>> Begin

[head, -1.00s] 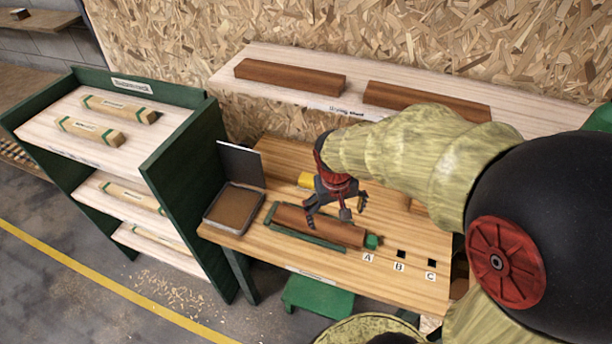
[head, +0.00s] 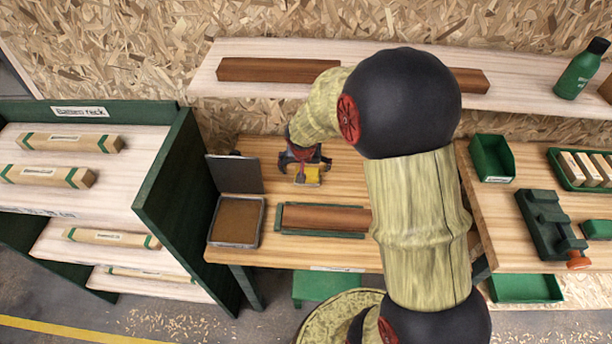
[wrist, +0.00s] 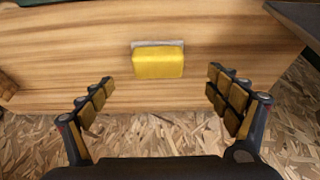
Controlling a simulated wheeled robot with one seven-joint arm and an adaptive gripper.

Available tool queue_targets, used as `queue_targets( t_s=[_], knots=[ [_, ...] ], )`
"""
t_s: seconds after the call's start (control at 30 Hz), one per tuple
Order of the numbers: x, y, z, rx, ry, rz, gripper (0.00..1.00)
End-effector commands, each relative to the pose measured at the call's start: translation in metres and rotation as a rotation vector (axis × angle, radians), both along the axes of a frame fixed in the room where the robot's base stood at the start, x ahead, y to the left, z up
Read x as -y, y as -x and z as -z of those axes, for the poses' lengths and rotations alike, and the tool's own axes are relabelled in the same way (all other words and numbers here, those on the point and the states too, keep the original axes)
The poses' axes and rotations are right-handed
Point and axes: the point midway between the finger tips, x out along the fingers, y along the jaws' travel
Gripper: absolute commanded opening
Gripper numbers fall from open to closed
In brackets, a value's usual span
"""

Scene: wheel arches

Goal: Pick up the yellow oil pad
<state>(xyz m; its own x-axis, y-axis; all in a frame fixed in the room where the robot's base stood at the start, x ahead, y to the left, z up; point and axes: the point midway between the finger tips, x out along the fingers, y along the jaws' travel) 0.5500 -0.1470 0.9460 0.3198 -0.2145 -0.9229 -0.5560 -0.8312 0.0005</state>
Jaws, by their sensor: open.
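The yellow oil pad (head: 312,175) lies on the wooden bench at the back, behind the brown wood piece in the green holder. In the wrist view the yellow oil pad (wrist: 158,63) is a small block with a pale grey edge along its upper side. My gripper (head: 305,172) is right at the pad in the head view. In the wrist view my gripper (wrist: 160,92) is open, one finger on each side, with the pad centred ahead between them. No finger touches the pad in that view.
An open-lidded tray (head: 236,222) stands left on the bench (head: 295,250). The brown wood piece (head: 325,219) lies in a green holder in front. A shelf (head: 400,95) with brown boards hangs above. A green vise (head: 548,226) stands on the right bench.

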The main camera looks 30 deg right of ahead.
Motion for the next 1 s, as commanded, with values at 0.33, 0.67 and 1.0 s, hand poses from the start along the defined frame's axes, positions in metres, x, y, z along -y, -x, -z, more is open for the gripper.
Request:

>> End

> [Directive] Give an exact reproduction of every line, leaving out any picture.

> [Output for this task]
[head, -1.00s] 
[head, +0.00s] 
[wrist, +0.00s] 
Controlling a simulated wheeled robot with one seven-joint arm and an adaptive gripper.

Available tool queue_targets, used as `queue_targets( t_s=[_], knots=[ [_, ...] ], )`
"""
t_s: seconds after the call's start (control at 30 Hz), one per tuple
Order of the numbers: x, y, z, rx, ry, rz, gripper (0.00..1.00)
End-effector commands, each relative to the pose measured at the call's start: translation in metres and rotation as a rotation vector (axis × angle, radians), both along the axes of a frame fixed in the room where the robot's base stood at the start, x ahead, y to the left, z up
Read x as -y, y as -x and z as -z of those axes, for the poses' lengths and rotations alike, and the tool's own axes are relabelled in the same way (all other words and numbers here, those on the point and the states too, keep the original axes)
The poses' axes and rotations are right-handed
Point and axes: the point midway between the finger tips, x out along the fingers, y along the jaws' travel
Gripper: absolute commanded opening
Gripper numbers fall from open to closed
In brackets, a value's usual span
"""

Scene: wheel arches

Goal: Pick up the yellow oil pad
<state>(xyz m; its own x-axis, y-axis; all in a frame fixed in the room where the robot's base stood at the start, x ahead, y to the left, z up; point and axes: the point midway between the finger tips, x out along the fingers, y along the jaws' travel) 0.5500 -0.1470 0.9460 0.3198 -0.2145 -0.9229 -0.5560 -0.8312 0.0005</state>
Jaws, by their sensor: open.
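The yellow oil pad (head: 312,175) lies on the wooden bench at the back, behind the brown wood piece in the green holder. In the wrist view the yellow oil pad (wrist: 158,63) is a small block with a pale grey edge along its upper side. My gripper (head: 305,172) is right at the pad in the head view. In the wrist view my gripper (wrist: 160,92) is open, one finger on each side, with the pad centred ahead between them. No finger touches the pad in that view.
An open-lidded tray (head: 236,222) stands left on the bench (head: 295,250). The brown wood piece (head: 325,219) lies in a green holder in front. A shelf (head: 400,95) with brown boards hangs above. A green vise (head: 548,226) stands on the right bench.

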The main camera looks 30 deg right of ahead.
Motion for the next 1 s, as commanded, with values at 0.33, 0.67 and 1.0 s, hand poses from the start along the defined frame's axes, positions in metres, x, y, z along -y, -x, -z, more is open for the gripper.
Request:

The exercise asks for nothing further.